Word for word, print each line of the listing below; pictures stay out.

# Material provided
:::

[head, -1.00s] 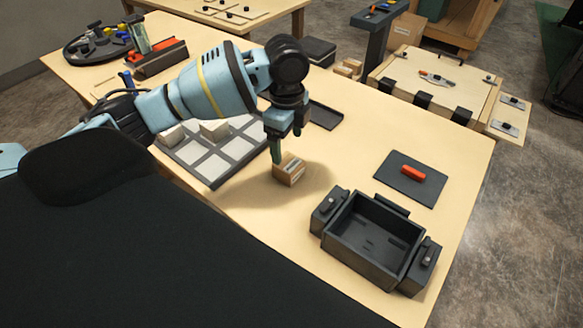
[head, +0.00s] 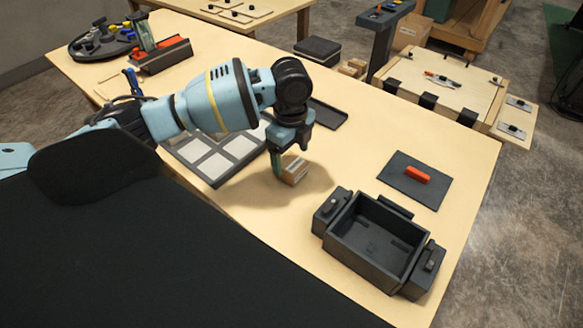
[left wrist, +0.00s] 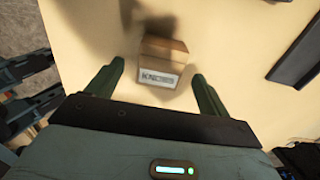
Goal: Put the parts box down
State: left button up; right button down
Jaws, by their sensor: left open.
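The parts box is a small brown cardboard box (head: 293,169) with a white printed label. It sits on the wooden table, to the right of the white-celled tray. My left gripper (head: 279,168) is directly over and beside it, pointing down. In the left wrist view the box (left wrist: 163,62) sits between the two green fingers of my left gripper (left wrist: 160,85), with a gap on each side. The fingers are open and not closed on it. My right gripper is not in view.
A black open bin (head: 372,240) stands at the front right. A dark mat (head: 402,188) with a red block (head: 417,175) lies behind it. The grid tray (head: 205,163) is left of the box. Bare tabletop lies between box and bin.

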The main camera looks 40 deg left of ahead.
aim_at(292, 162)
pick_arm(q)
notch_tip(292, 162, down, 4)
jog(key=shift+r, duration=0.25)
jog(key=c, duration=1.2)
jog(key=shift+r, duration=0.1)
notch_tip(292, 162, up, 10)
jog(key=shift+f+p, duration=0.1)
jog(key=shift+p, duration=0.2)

:::

# Task result
[head, -1.00s] 
[head, +0.00s] 
[left wrist, +0.00s] 
Goal: Put the parts box down
State: left button up; right button down
Jaws, by their sensor: left open.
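The parts box is a small brown cardboard box (head: 293,169) with a white printed label. It sits on the wooden table, to the right of the white-celled tray. My left gripper (head: 279,168) is directly over and beside it, pointing down. In the left wrist view the box (left wrist: 163,62) sits between the two green fingers of my left gripper (left wrist: 160,85), with a gap on each side. The fingers are open and not closed on it. My right gripper is not in view.
A black open bin (head: 372,240) stands at the front right. A dark mat (head: 402,188) with a red block (head: 417,175) lies behind it. The grid tray (head: 205,163) is left of the box. Bare tabletop lies between box and bin.

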The main camera looks 40 deg left of ahead.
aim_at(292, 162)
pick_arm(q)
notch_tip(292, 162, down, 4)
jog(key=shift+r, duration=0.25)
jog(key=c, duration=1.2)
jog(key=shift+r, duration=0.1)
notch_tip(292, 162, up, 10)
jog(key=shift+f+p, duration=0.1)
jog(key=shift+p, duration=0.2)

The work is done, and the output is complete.